#### [WRITTEN TASK]
Write out every entry, unchanged. Skip any picture.

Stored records

==============================

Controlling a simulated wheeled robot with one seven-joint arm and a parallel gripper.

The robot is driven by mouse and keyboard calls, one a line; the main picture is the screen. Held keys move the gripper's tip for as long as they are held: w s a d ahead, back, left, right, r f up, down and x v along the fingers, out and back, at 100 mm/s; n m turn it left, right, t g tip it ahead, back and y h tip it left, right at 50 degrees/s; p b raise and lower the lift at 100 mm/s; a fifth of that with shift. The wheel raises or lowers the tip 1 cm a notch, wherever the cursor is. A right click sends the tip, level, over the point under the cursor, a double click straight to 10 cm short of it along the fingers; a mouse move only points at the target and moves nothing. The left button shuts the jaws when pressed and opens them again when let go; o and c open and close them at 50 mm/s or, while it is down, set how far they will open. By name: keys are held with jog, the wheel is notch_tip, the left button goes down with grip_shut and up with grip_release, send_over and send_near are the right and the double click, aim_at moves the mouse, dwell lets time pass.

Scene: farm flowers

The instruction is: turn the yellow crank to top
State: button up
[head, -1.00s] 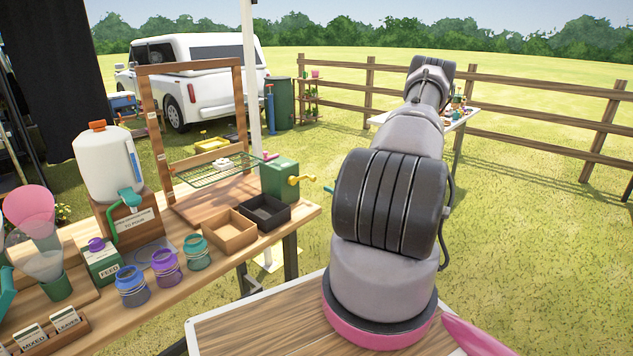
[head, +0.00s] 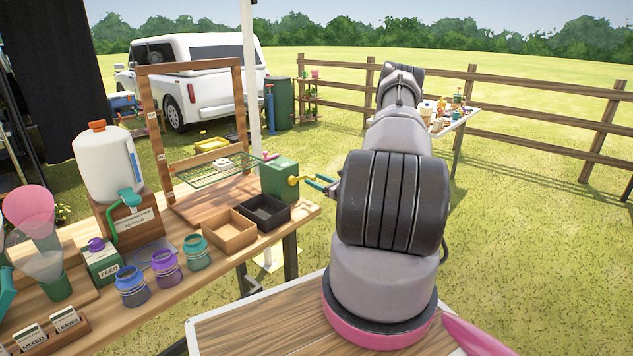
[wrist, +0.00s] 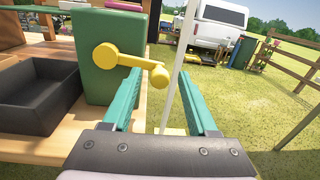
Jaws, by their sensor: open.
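The yellow crank (wrist: 132,63) is on the side of a green box (wrist: 115,30). In the wrist view its arm runs right and slightly down from the round hub to a knob. In the head view the crank (head: 293,181) is partly covered by my gripper (head: 322,184). My gripper is open, with its teal fingers (wrist: 160,108) on either side of the knob in the wrist view. I cannot tell whether either finger touches the knob. The green box (head: 279,177) stands at the right end of the wooden table.
A black tray (head: 264,211) and a brown tray (head: 230,229) sit beside the green box. A wooden frame (head: 148,120) with a green wire rack (head: 215,170) stands behind. A white pole (wrist: 183,70) rises beyond the crank. Open grass lies right of the table.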

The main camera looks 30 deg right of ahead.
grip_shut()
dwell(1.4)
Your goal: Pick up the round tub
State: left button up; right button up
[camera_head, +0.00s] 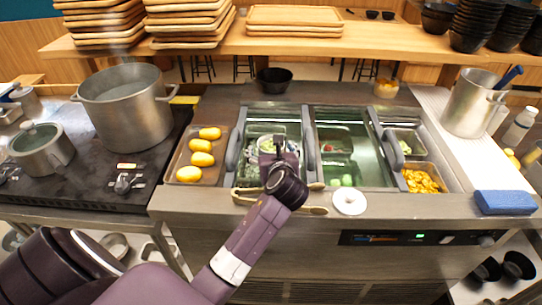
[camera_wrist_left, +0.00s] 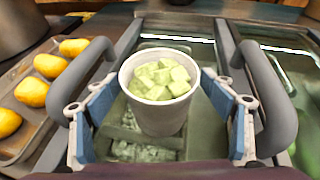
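The round tub (camera_wrist_left: 158,115) is a white, tapered cup filled with pale green cubes. In the left wrist view it stands upright between the two fingers of my left gripper (camera_wrist_left: 160,88). The blue finger pads are spread wide, one on each side of the tub, with narrow gaps at its sides. In the head view my left gripper (camera_head: 278,155) is over the left well of the counter and hides most of the tub. My right gripper is in neither view.
A tray (camera_head: 217,146) of yellow oval items lies left of the well, with a large pot (camera_head: 127,112) beyond. Grey rails flank the well closely. Wooden tongs (camera_head: 312,210) and a white ring (camera_head: 349,201) lie on the front edge. A blue sponge (camera_head: 505,202) is at right.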

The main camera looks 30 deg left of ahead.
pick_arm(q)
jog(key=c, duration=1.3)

==============================

#### [RESULT]
Controlling a simulated wheeled robot with one seven-joint arm and a parallel gripper.

The robot is driven by mouse and keyboard calls, one a line; the main picture is the screen. Held keys move the gripper's tip for as long as they are held: w s a d ahead, back, left, right, r f up, down and x v along the fingers, out and back, at 100 mm/s; n m turn it left, right, t g tip it ahead, back and y h tip it left, right at 50 degrees/s; p b raise and lower the lift at 100 mm/s; a fifth of that with shift. The wheel raises or lowers the tip 1 cm a notch, wherever the cursor is. A right click sends the tip, level, over the point under the cursor, a double click straight to 10 cm short of it along the fingers; a mouse move only points at the target and moves nothing. The left button shuts the jaws when pressed and opens them again when let go; o and c open and close them at 50 mm/s or, while it is down, set how far they will open. By name: keys are held with jog, the wheel is notch_tip, the left button goes down with grip_shut and up with grip_release, send_over and send_near are the right and the double click, aim_at moves the mouse, dwell lets time pass.

Scene: farm flowers

The instruction is: turn the yellow crank to top
State: button up
[head, -1.00s] 
[head, +0.00s] 
[wrist, +0.00s] 
Jaws, by their sensor: open.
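The yellow crank (wrist: 132,63) is on the side of a green box (wrist: 115,30). In the wrist view its arm runs right and slightly down from the round hub to a knob. In the head view the crank (head: 293,181) is partly covered by my gripper (head: 322,184). My gripper is open, with its teal fingers (wrist: 160,108) on either side of the knob in the wrist view. I cannot tell whether either finger touches the knob. The green box (head: 279,177) stands at the right end of the wooden table.
A black tray (head: 264,211) and a brown tray (head: 230,229) sit beside the green box. A wooden frame (head: 148,120) with a green wire rack (head: 215,170) stands behind. A white pole (wrist: 183,70) rises beyond the crank. Open grass lies right of the table.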

The main camera looks 30 deg right of ahead.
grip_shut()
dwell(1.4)
Your goal: Pick up the round tub
State: left button up; right button up
[camera_head, +0.00s] 
[camera_wrist_left, +0.00s] 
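The round tub (camera_wrist_left: 158,115) is a white, tapered cup filled with pale green cubes. In the left wrist view it stands upright between the two fingers of my left gripper (camera_wrist_left: 160,88). The blue finger pads are spread wide, one on each side of the tub, with narrow gaps at its sides. In the head view my left gripper (camera_head: 278,155) is over the left well of the counter and hides most of the tub. My right gripper is in neither view.
A tray (camera_head: 217,146) of yellow oval items lies left of the well, with a large pot (camera_head: 127,112) beyond. Grey rails flank the well closely. Wooden tongs (camera_head: 312,210) and a white ring (camera_head: 349,201) lie on the front edge. A blue sponge (camera_head: 505,202) is at right.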

The main camera looks 30 deg left of ahead.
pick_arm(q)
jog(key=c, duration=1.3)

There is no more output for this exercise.